I have a data frame that contains two columns, an ID column and a column with sub ID's that are related to the corresponding ID. The sub ID's can again have sub ID's (in this case the previous sub ID is now an ID).

library(tibble)

df <- tibble(id = c(1, 1, 2, 2, 3, 7), sub_id = c(2, 3, 4, 5, 6, 8))

df

# A tibble: 6 x 2
     id sub_id
  <dbl>  <dbl>
1     1      2
2     1      3
3     2      4
4     2      5
5     3      6
6     7      8

I would like to write a function that finds all sub ID's that are related to an ID. It should return a vector with all sub ID's.
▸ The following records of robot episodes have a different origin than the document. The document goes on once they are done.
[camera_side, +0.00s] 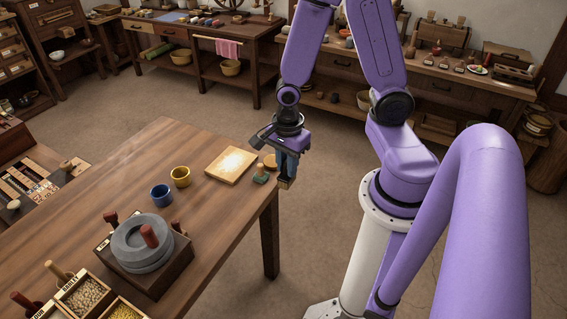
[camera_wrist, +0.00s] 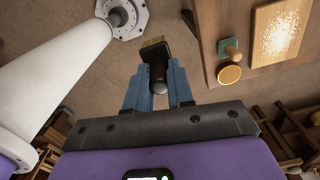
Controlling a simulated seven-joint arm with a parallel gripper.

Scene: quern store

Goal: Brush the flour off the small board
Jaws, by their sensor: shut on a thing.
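The small board (camera_side: 221,173) lies flat on the wooden table near its far right corner. Pale flour (camera_side: 232,161) covers much of its middle. The board's bare edge (camera_wrist: 258,60) and the speckled flour (camera_wrist: 280,35) also show at the upper right of the wrist view. My gripper (camera_side: 287,178) is just off the table's right edge, to the right of the board. In the wrist view my gripper (camera_wrist: 158,78) is shut on a dark-handled brush (camera_wrist: 155,55) with tan bristles pointing away. The brush is over the floor, apart from the board.
The table (camera_side: 110,190) has bare wood left of the cups.

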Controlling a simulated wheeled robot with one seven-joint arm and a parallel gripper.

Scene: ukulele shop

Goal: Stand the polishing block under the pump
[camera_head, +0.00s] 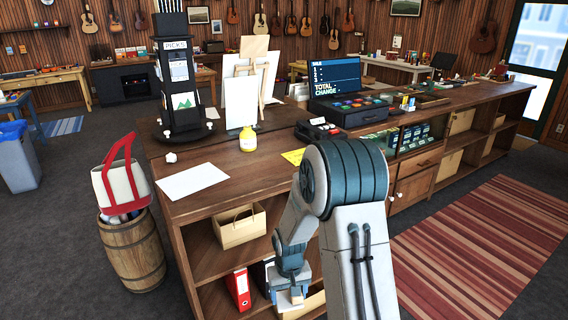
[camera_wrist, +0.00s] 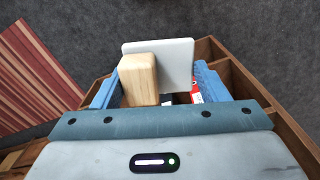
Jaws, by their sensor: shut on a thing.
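My gripper (camera_wrist: 160,88) is shut on the polishing block, a tan wooden piece (camera_wrist: 139,79) joined to a flat white slab (camera_wrist: 172,60). The blue fingers stand on either side of it in the wrist view. In the head view my gripper (camera_head: 290,284) hangs low in front of the counter's open shelves, and the block (camera_head: 297,296) shows small and partly hidden at its tip. I cannot make out a pump for certain. A yellow bottle (camera_head: 247,140) with a white top stands on the counter (camera_head: 215,150).
A black picks tower (camera_head: 178,80), small easel (camera_head: 255,80) and cash register (camera_head: 345,100) are on the counter. A barrel (camera_head: 133,250) stands left. Striped rug (camera_head: 485,245) lies right.

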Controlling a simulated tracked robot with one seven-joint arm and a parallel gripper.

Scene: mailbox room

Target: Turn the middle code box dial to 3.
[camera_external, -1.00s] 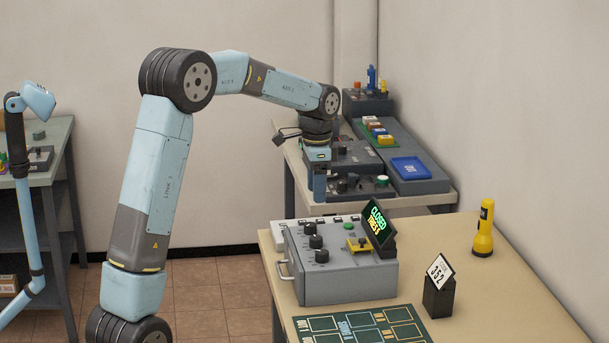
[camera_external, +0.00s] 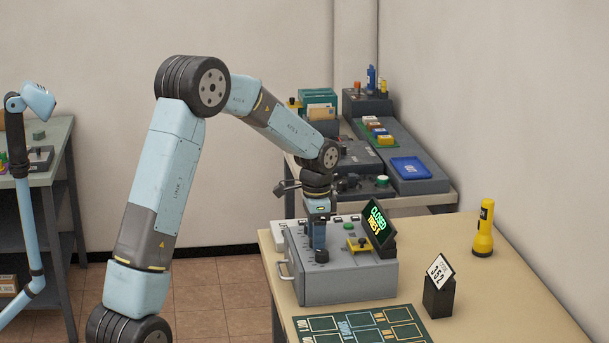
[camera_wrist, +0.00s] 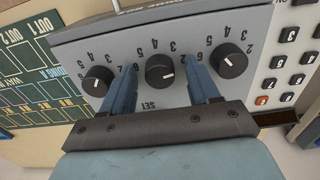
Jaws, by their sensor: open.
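The grey code box (camera_external: 350,280) stands on the near table, with a row of dials on its top. In the wrist view the middle dial (camera_wrist: 160,70) is black with a white mark pointing to the lower right; the numerals around it appear upside down. My gripper (camera_external: 318,242) points down over the dial row, jaws open. In the wrist view its blue fingers stand on either side of the middle dial; contact cannot be told. The other dials (camera_wrist: 98,80) (camera_wrist: 229,61) lie outside the fingers. In the external view the nearest dial (camera_external: 322,256) shows and my gripper hides the others.
A white keypad (camera_wrist: 286,65) adjoins the dial row. A printed green board (camera_external: 360,325), black card stand (camera_external: 438,298) and yellow flashlight (camera_external: 483,230) share the table.

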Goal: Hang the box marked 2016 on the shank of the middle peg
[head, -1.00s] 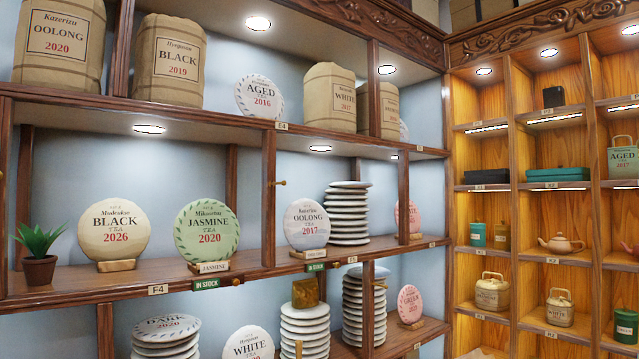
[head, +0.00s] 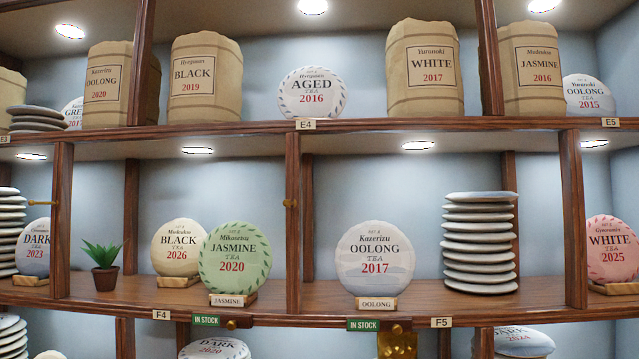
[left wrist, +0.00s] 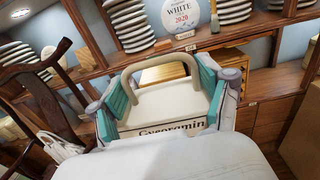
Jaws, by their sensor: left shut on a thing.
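In the left wrist view my left gripper (left wrist: 163,88), with teal pads, is shut on a pale box (left wrist: 172,112). The box has a looped beige handle (left wrist: 127,84) and dark lettering starting "Gyeoramin". The rest of its label is cut off, so its year is not readable. In the head view a small brass peg (head: 290,203) stands on a shelf upright. Another brass peg (head: 40,203) is on an upright at the left, and a brass knob (head: 231,324) sits on the shelf edge. I cannot tell which is the middle peg. My right gripper is not in view.
Tea cakes stand close by on the middle shelf, such as the green jasmine cake (head: 235,258) and the oolong cake (head: 375,258). A stack of cakes (head: 480,243) stands to the right. In the left wrist view a dark wooden chair (left wrist: 38,85) is at the left.

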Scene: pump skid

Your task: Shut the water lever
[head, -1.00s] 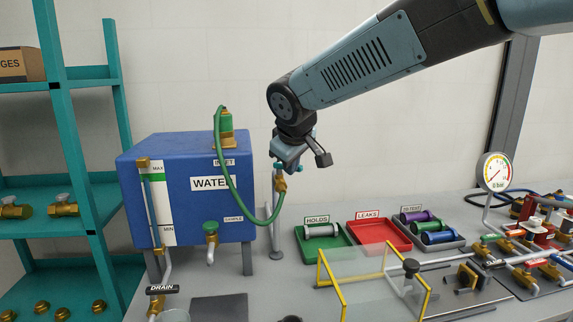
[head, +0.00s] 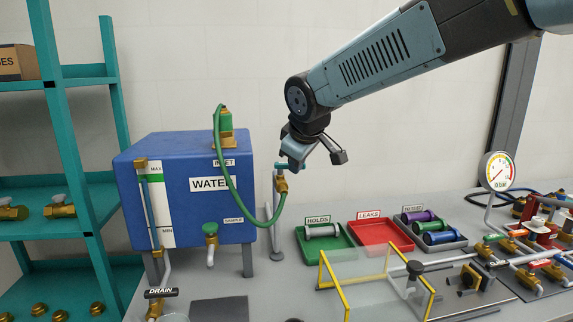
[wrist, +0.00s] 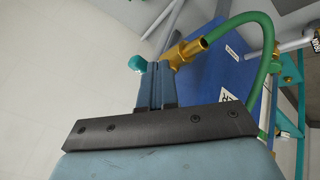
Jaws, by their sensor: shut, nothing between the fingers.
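The water lever (head: 290,167) is a small teal handle on a brass valve (head: 281,185), on top of a grey upright pipe right of the blue water tank (head: 188,200). It looks roughly crosswise to the pipe. My gripper (head: 292,162) is shut and empty, pointing down at the lever, and hides part of it. In the wrist view my closed fingers (wrist: 160,72) lie by the brass valve (wrist: 188,50), with a teal lever end (wrist: 138,63) showing at their left. I cannot tell whether they touch.
A green hose (head: 236,180) loops from the tank top to the valve. A green tray (head: 322,240), a red tray (head: 378,240) and a clear guard with yellow edges (head: 375,280) stand to the right. The wall side above the trays is free.

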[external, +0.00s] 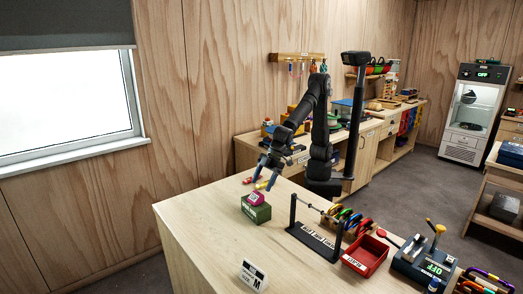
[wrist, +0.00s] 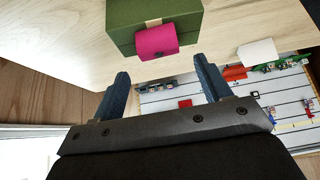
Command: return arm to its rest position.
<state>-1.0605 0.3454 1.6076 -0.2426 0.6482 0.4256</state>
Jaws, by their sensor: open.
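My arm stands at the far edge of the wooden bench, bent over and pointing down to the left in the external view. My gripper (external: 264,178) is open, above the bench's far left part. In the wrist view my gripper (wrist: 163,82) shows two blue fingers spread apart with nothing between them. A green box (external: 256,212) with a pink piece (external: 256,198) on it sits on the bench, apart from the fingers. The wrist view shows the same green box (wrist: 135,17) and pink piece (wrist: 157,41) beyond the fingertips.
A red bin (external: 365,256), a device with a green display (external: 422,262) and a white size card (external: 252,274) are farther forward. The bench's left part (external: 195,215) is clear.

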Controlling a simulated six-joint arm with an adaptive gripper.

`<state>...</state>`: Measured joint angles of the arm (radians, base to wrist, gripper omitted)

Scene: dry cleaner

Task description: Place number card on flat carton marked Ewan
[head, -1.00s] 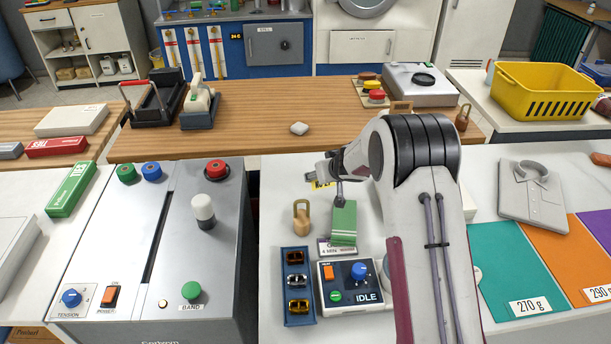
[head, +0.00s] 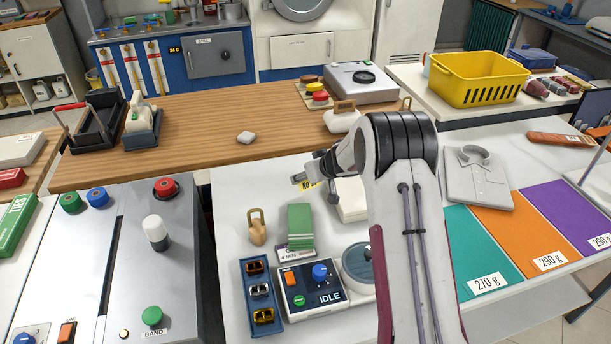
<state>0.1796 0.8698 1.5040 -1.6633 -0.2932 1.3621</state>
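My gripper (head: 303,179) is small and side-on in the head view, above the white counter. Its fingers are too small and dark to tell whether they are open or shut. A small yellow piece with dark lettering (head: 310,185) shows right at the gripper. I cannot tell whether it is the number card or a marking on my gripper. I can read no name Ewan anywhere.
A green stack (head: 300,226), a wooden tagged piece (head: 257,228), a blue tray (head: 260,295) and an IDLE control box (head: 312,288) crowd the counter below the gripper. A folded shirt (head: 478,180) and coloured mats (head: 482,250) lie right. The wooden table's middle (head: 205,145) is mostly clear.
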find_all_sub_ids <- function (data, id) {
data %>% ...
}

find_all_sub_ids(df, id = 1)

[1] 2 3 4 5 6

find_all_sub_ids(df, id = 2)

[1] 4 5

find_all_sub_ids(df, id = 9)

[1] NULL

This is very different from everything I have done in R so far and it was hard for me to phrase a good title for this question. So it is possible that with the right phrasing I could have already found an answer by just googling.

My first intuition for solving this was while loops. Since I also do not know how many sublevels there could be the function should continue until all are found. I never used while loops though and don't really know how I could implement them here.

Maybe someone knows a good solution for this problem. Thanks!

Edit: Forgot to assign the tibble to df and to use this argument in the function call.

jpquast
  • 333
  • 2
  • 8
  • 1
    Why `find_all_sub_ids(id = 1)` gives you so many numbers if there is only `2,3`? – Duck Jul 20 '20 at 17:53
  • with `dplyr` and your tibble called DF you could do `find_all_sub_ids <- function (x) dplyr::filter(DF, id==x) %>% .$sub_id` – user12728748 Jul 20 '20 at 17:57

3 Answers3

3

With igraph:

library(igraph)
g <- graph_from_data_frame(d, directed = TRUE)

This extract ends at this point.